_PROBLEM REQUIREMENTS_.
Look for the word "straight" in the entries below, then copy every line that has it.

# start of SUPPLIED INFORMATION

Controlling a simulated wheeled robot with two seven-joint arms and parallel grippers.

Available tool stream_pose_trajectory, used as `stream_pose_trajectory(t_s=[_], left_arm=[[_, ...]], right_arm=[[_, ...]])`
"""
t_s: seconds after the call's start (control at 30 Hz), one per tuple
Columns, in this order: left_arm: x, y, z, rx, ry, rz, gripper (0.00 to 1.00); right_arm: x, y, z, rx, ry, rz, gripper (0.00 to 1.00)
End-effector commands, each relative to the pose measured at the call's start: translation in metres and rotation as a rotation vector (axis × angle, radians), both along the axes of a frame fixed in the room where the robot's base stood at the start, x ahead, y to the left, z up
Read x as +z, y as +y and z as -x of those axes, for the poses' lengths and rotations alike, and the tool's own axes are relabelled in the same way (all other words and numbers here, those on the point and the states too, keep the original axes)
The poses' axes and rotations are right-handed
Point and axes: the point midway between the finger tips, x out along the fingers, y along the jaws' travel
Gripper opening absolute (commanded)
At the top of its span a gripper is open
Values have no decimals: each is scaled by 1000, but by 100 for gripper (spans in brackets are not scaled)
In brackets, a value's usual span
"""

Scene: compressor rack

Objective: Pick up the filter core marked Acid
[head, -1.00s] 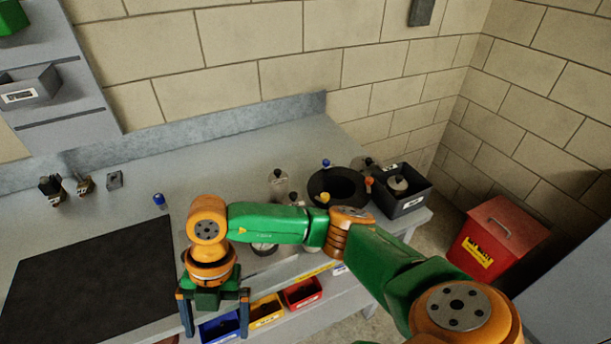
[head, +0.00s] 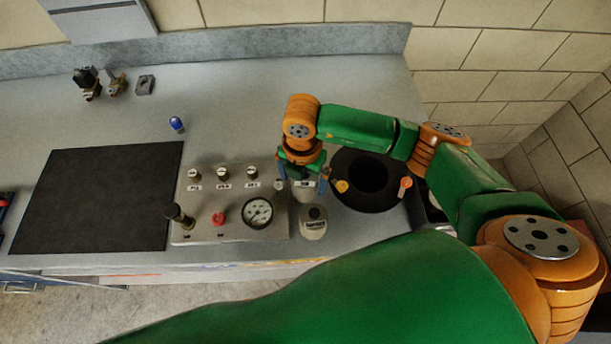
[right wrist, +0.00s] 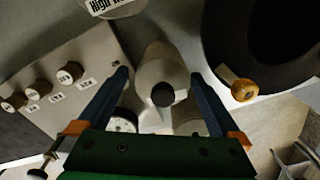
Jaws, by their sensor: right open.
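My right gripper (head: 303,181) is open and points down over the bench between the control panel and the black ring. A pale filter core (head: 304,193) stands below it. In the right wrist view this core (right wrist: 163,75), with a dark round cap, lies between the two open fingers, with a gap on each side. A second pale core (head: 313,223) with a dark cap stands closer to the front edge. A third, labelled "High…" (right wrist: 108,6), is cut off at the top of the right wrist view. I cannot read "Acid" on any label. My left gripper is out of view.
A control panel (head: 205,228) with knobs and a gauge (head: 257,213) stands close on the left. A black ring (head: 372,205) with coloured knobs stands close on the right. A blue-capped item (head: 177,124) and a dark mat (head: 95,200) lie farther left.

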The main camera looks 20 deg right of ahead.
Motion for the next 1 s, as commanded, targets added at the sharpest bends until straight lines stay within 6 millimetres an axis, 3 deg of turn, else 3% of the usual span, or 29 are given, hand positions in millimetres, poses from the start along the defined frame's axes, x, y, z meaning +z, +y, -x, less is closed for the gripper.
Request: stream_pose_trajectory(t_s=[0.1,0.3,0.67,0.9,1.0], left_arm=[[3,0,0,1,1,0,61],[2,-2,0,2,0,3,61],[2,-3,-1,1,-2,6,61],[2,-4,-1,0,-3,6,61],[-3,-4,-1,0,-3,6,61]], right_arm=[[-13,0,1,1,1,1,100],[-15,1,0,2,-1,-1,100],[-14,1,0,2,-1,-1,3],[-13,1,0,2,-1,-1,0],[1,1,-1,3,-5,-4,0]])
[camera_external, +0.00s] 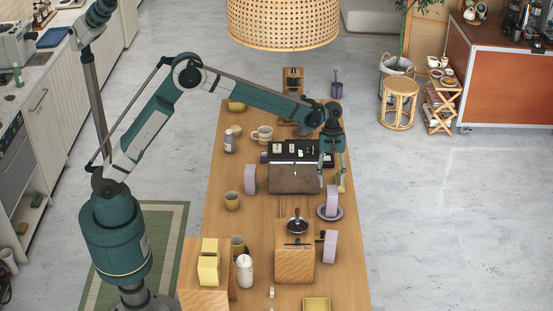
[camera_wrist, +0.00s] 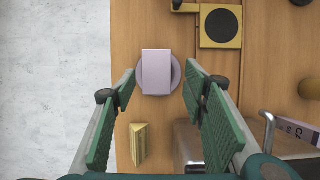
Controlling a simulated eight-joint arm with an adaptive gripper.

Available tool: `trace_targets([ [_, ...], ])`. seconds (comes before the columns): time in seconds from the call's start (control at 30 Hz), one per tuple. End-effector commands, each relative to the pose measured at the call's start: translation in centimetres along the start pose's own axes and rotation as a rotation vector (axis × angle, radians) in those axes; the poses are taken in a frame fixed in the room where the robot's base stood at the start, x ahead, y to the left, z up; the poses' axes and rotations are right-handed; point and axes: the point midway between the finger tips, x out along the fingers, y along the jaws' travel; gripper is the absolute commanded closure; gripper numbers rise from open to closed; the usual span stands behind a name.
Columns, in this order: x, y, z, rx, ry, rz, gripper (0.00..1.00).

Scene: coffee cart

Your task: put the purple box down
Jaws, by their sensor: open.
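A purple box (camera_external: 332,197) stands upright on a purple saucer (camera_external: 322,214) near the right edge of the table. In the wrist view the box (camera_wrist: 156,70) lies over the middle of its round saucer (camera_wrist: 175,72). My gripper (camera_external: 332,180) hangs above the box with its fingers apart. In the wrist view the open green fingers (camera_wrist: 159,88) are left and right of the box with gaps on both sides, and nothing is held. Two similar purple boxes stand apart, one at the left (camera_external: 250,179) and one nearer the front (camera_external: 330,247).
A wooden grinder (camera_external: 294,262) stands in front. A yellow wedge (camera_wrist: 139,145) lies near the saucer. The table's right edge is close, with floor beyond.

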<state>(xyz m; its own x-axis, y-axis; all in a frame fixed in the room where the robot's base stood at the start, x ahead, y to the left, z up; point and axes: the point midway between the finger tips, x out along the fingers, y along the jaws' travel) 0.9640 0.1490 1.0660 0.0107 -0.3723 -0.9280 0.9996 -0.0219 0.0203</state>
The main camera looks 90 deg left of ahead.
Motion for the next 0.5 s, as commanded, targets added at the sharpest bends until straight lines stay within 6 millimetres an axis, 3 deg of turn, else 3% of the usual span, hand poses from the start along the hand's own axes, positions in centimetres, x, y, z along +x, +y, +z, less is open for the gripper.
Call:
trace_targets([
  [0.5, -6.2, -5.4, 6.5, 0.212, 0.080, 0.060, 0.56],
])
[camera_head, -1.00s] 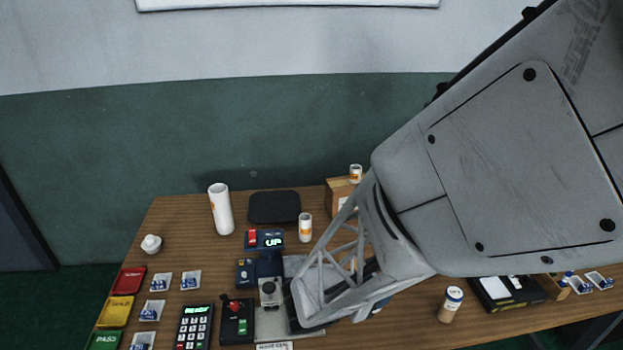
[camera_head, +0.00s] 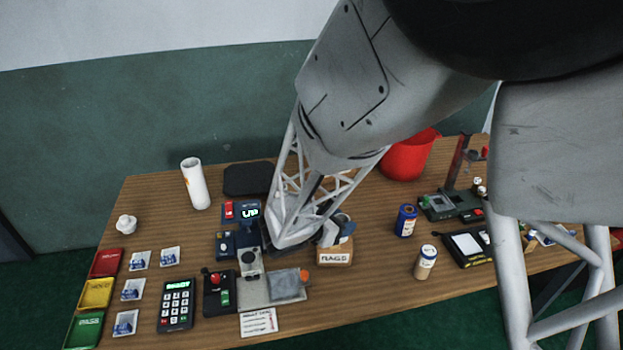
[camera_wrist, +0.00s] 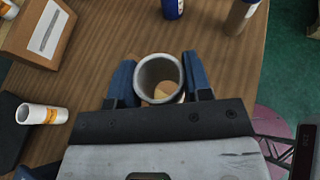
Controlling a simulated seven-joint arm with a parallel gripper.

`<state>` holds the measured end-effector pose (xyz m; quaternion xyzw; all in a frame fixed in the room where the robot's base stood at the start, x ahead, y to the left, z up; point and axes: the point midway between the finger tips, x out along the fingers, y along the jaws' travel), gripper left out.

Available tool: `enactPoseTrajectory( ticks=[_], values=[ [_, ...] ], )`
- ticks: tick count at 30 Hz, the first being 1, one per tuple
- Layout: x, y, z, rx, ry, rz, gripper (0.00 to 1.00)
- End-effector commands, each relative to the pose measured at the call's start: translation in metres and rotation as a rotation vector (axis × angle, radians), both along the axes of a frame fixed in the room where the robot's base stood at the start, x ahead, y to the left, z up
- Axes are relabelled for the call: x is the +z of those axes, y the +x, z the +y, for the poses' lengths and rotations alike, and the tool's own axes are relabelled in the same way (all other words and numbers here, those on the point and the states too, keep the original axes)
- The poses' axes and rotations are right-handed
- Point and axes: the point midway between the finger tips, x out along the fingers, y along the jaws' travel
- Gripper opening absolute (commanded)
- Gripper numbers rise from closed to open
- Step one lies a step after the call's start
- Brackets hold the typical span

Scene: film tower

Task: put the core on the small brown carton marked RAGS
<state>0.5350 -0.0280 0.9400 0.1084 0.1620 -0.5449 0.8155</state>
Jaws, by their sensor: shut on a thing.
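The core is a grey, hollow cylinder (camera_wrist: 157,66) seen from its open end in the wrist view. My gripper (camera_wrist: 158,75) is shut on it, with a blue finger on each side. A small tan patch shows through its bore. In the head view, my gripper (camera_head: 336,228) is at the small brown carton marked RAGS (camera_head: 335,256), directly above or at its top. The carton's label faces front and its top is mostly hidden by my gripper. I cannot tell whether the core touches the carton.
A larger brown carton (camera_wrist: 38,32) shows in the wrist view. A blue can (camera_head: 405,220) and a tan can (camera_head: 426,262) stand right of the RAGS carton. A grey device (camera_head: 288,285) lies left of it. A white tube (camera_head: 195,183) stands at the back left.

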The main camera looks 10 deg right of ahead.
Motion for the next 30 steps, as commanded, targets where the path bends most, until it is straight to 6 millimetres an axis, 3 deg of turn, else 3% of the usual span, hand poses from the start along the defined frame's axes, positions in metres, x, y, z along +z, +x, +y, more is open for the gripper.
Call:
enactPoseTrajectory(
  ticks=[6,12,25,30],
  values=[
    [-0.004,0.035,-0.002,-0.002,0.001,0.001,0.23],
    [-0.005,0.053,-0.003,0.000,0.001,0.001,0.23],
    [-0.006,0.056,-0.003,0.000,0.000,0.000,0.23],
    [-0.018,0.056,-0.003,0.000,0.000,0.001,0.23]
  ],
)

# end of SUPPLIED INFORMATION

_TASK OUTPUT_.
Motion for the next 1 s, as commanded, targets added at the sharpest bends until straight lines stay within 6 millimetres an axis, 3 deg of turn, else 3% of the usual span, or 29 are given, hand positions in millimetres, poses from the start along the defined frame's axes, x, y, z meaning +z, +y, -x, less is closed for the gripper.
Motion for the next 0.5 s, as commanded, targets added at the sharpest bends until straight lines stay within 6 millimetres an axis, 3 deg of turn, else 3% of the usual span, hand poses from the start along the hand's own axes, positions in centimetres, x, y, z along +x, +y, +z, less is open for the gripper.
Motion for the next 30 steps, as commanded, targets where the path bends most, until it is straight to 6 millimetres an axis, 3 deg of turn, else 3% of the usual span, hand poses from the start along the defined frame's axes, positions in metres, x, y, z along +z, +x, +y, more is open for the gripper.

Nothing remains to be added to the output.